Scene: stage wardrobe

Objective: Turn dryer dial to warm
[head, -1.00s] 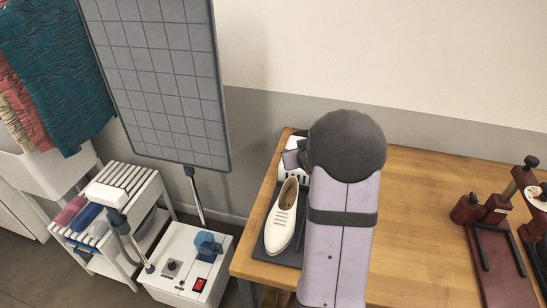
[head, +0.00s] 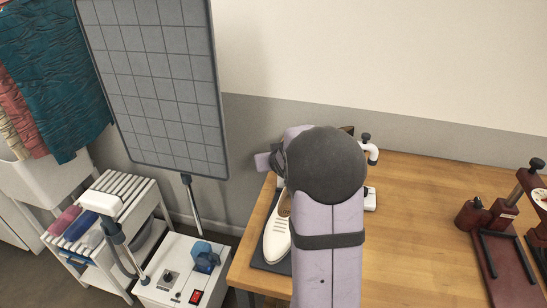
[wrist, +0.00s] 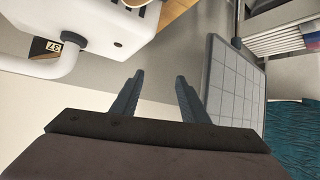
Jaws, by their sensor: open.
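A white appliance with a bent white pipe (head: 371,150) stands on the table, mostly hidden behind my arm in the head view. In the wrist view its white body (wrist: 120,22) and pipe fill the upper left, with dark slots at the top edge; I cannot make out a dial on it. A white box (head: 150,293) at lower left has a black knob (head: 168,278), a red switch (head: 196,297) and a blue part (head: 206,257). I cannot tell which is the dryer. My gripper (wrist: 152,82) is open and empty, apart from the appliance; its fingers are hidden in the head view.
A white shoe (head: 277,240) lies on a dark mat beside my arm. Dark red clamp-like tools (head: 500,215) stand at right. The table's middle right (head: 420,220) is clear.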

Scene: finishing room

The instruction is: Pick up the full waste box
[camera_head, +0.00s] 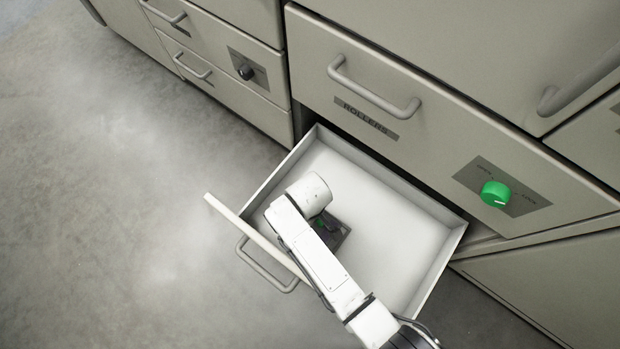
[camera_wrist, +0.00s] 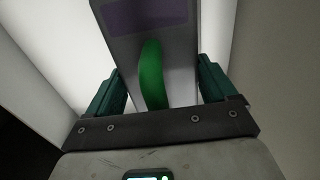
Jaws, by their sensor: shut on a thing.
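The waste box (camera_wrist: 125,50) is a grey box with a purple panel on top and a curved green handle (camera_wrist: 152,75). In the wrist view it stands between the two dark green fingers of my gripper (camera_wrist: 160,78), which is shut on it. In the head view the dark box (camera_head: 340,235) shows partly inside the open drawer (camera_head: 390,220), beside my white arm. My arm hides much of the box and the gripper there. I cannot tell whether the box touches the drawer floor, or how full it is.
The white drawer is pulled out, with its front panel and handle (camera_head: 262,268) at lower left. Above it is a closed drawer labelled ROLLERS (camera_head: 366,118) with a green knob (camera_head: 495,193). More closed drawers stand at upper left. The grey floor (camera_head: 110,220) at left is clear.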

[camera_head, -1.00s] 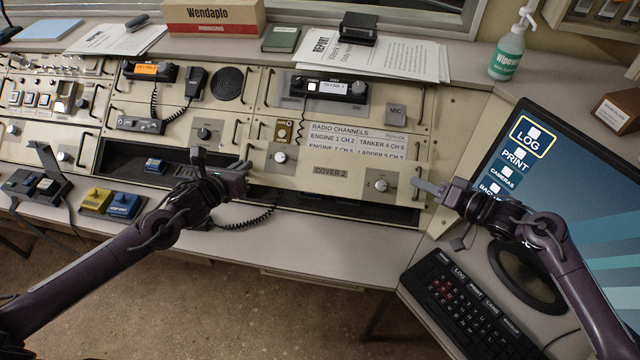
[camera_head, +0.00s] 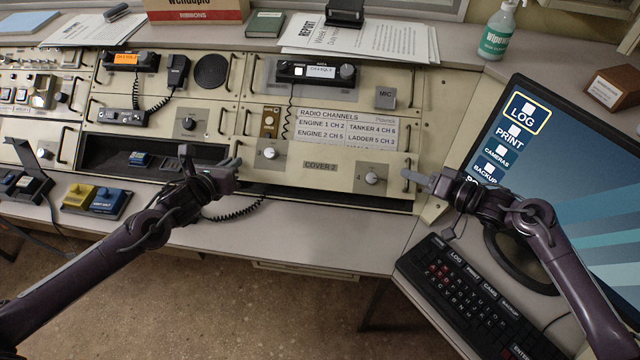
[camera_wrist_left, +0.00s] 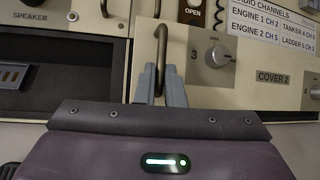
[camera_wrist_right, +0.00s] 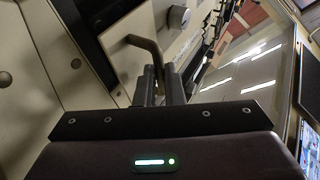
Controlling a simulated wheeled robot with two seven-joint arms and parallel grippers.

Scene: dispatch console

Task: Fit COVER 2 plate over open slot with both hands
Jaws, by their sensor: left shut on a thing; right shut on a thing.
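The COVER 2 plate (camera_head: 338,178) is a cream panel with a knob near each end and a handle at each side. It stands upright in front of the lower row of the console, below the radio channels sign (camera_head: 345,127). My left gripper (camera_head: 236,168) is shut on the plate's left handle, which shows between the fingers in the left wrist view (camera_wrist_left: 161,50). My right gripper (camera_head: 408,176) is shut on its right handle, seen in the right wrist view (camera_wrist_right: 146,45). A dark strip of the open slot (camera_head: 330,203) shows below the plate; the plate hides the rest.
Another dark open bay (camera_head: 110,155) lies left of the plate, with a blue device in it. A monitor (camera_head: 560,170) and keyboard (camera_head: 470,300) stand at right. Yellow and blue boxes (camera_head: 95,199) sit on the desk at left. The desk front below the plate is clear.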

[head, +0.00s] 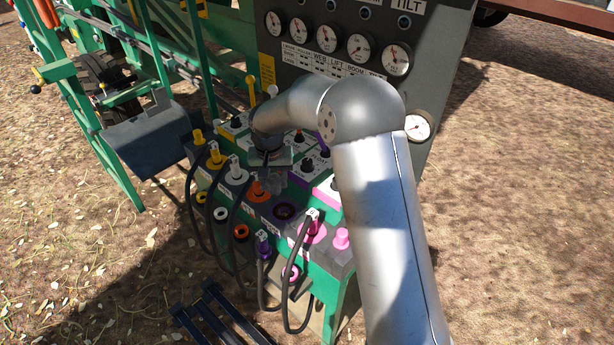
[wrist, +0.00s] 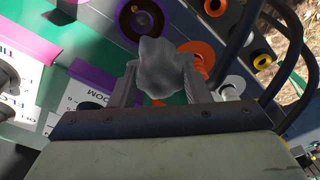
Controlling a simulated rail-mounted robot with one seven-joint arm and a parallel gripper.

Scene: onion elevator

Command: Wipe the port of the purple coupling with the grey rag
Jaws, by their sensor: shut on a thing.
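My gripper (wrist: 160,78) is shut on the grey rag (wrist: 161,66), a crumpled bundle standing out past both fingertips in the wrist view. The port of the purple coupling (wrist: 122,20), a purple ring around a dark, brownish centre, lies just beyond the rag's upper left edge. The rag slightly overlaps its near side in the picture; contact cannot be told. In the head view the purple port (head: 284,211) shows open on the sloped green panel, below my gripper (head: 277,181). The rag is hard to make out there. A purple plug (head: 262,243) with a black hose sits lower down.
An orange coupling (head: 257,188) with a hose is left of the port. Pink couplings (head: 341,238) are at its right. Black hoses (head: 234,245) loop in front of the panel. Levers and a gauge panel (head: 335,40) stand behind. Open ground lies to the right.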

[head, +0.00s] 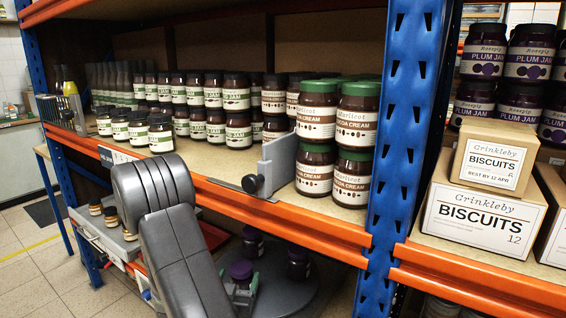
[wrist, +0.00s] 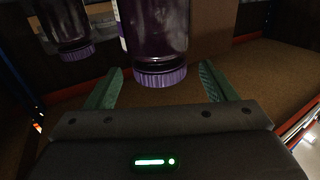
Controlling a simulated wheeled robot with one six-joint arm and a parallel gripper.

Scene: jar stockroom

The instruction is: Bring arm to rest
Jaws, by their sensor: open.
══════════
- **Exercise**
Transcribe exactly, and only, the lines from the one bearing "The instruction is: Bring arm to rest" through the last line of the entries, counting both.

- **Response for this exercise**
The instruction is: Bring arm to rest
Jaws, by their sensor: open.

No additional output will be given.